* begin *
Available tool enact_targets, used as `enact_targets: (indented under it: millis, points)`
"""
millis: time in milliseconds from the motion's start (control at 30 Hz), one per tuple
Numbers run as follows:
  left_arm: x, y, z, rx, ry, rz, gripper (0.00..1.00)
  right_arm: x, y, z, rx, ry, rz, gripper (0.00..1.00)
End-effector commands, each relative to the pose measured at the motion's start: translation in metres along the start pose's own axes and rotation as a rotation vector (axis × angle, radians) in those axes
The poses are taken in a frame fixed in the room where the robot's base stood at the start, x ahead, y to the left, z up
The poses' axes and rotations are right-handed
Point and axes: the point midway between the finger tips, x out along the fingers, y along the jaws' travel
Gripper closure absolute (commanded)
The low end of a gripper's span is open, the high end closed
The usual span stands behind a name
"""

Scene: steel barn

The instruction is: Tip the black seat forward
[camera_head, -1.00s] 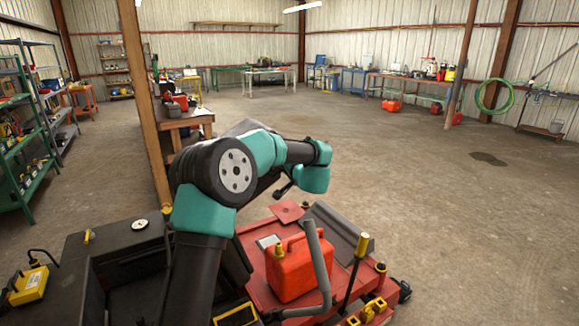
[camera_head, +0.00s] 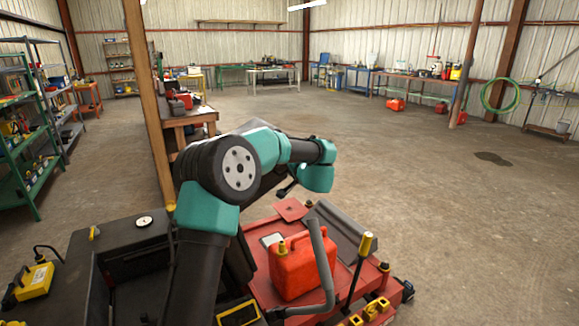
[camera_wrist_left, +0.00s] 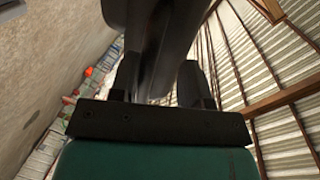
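The black seat shows in the left wrist view as a large dark shape (camera_wrist_left: 165,40) that runs from the top of the picture down between my fingers. A light gap shows beside the right finger. I cannot tell whether they touch the seat. My right gripper is not in view.
A red machine deck (camera_head: 340,245) carries a red fuel can (camera_head: 296,268), a bent grey bar (camera_head: 324,265) and a yellow-topped lever (camera_head: 359,262). A wooden post (camera_head: 150,100) and a workbench (camera_head: 195,118) stand beyond. The concrete floor at right is open.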

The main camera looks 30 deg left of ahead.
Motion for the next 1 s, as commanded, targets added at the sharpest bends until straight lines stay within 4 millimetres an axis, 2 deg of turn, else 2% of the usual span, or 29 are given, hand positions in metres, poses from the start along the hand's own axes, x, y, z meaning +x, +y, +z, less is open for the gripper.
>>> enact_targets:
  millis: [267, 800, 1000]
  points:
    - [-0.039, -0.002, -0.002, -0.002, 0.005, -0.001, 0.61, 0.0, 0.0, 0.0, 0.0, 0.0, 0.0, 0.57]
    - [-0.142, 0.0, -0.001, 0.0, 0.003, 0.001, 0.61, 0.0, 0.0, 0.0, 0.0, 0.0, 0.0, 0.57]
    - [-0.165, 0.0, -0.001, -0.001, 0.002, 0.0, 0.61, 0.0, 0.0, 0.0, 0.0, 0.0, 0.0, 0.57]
* end *
**INSTRUCTIONS TO FOLLOW**
Write out the material above again, word for word, minus its pictures.

**TASK ANSWER**
Available tool enact_targets, used as `enact_targets: (indented under it: millis, points)`
"""
millis: time in milliseconds from the motion's start (control at 30 Hz), one per tuple
Numbers run as follows:
  left_arm: x, y, z, rx, ry, rz, gripper (0.00..1.00)
  right_arm: x, y, z, rx, ry, rz, gripper (0.00..1.00)
End-effector commands, each relative to the pose measured at the motion's start: translation in metres along the start pose's own axes and rotation as a rotation vector (axis × angle, radians) in those axes
The poses are taken in a frame fixed in the room where the robot's base stood at the start, x ahead, y to the left, z up
The poses' axes and rotations are right-handed
Point and axes: the point midway between the finger tips, x out along the fingers, y along the jaws' travel
Gripper closure absolute (commanded)
The low end of a gripper's span is open, the high end closed
The usual span stands behind a name
"""

Scene: steel barn

The instruction is: Tip the black seat forward
[camera_head, -1.00s] 
[camera_head, +0.00s] 
[camera_wrist_left, +0.00s] 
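The black seat shows in the left wrist view as a large dark shape (camera_wrist_left: 165,40) that runs from the top of the picture down between my fingers. A light gap shows beside the right finger. I cannot tell whether they touch the seat. My right gripper is not in view.
A red machine deck (camera_head: 340,245) carries a red fuel can (camera_head: 296,268), a bent grey bar (camera_head: 324,265) and a yellow-topped lever (camera_head: 359,262). A wooden post (camera_head: 150,100) and a workbench (camera_head: 195,118) stand beyond. The concrete floor at right is open.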

The main camera looks 30 deg left of ahead.
Motion for the next 1 s, as commanded, targets added at the sharpest bends until straight lines stay within 4 millimetres an axis, 2 deg of turn, else 2% of the usual span, or 29 are given, hand positions in metres, poses from the start along the hand's own axes, x, y, z meaning +x, +y, +z, less is open for the gripper.
>>> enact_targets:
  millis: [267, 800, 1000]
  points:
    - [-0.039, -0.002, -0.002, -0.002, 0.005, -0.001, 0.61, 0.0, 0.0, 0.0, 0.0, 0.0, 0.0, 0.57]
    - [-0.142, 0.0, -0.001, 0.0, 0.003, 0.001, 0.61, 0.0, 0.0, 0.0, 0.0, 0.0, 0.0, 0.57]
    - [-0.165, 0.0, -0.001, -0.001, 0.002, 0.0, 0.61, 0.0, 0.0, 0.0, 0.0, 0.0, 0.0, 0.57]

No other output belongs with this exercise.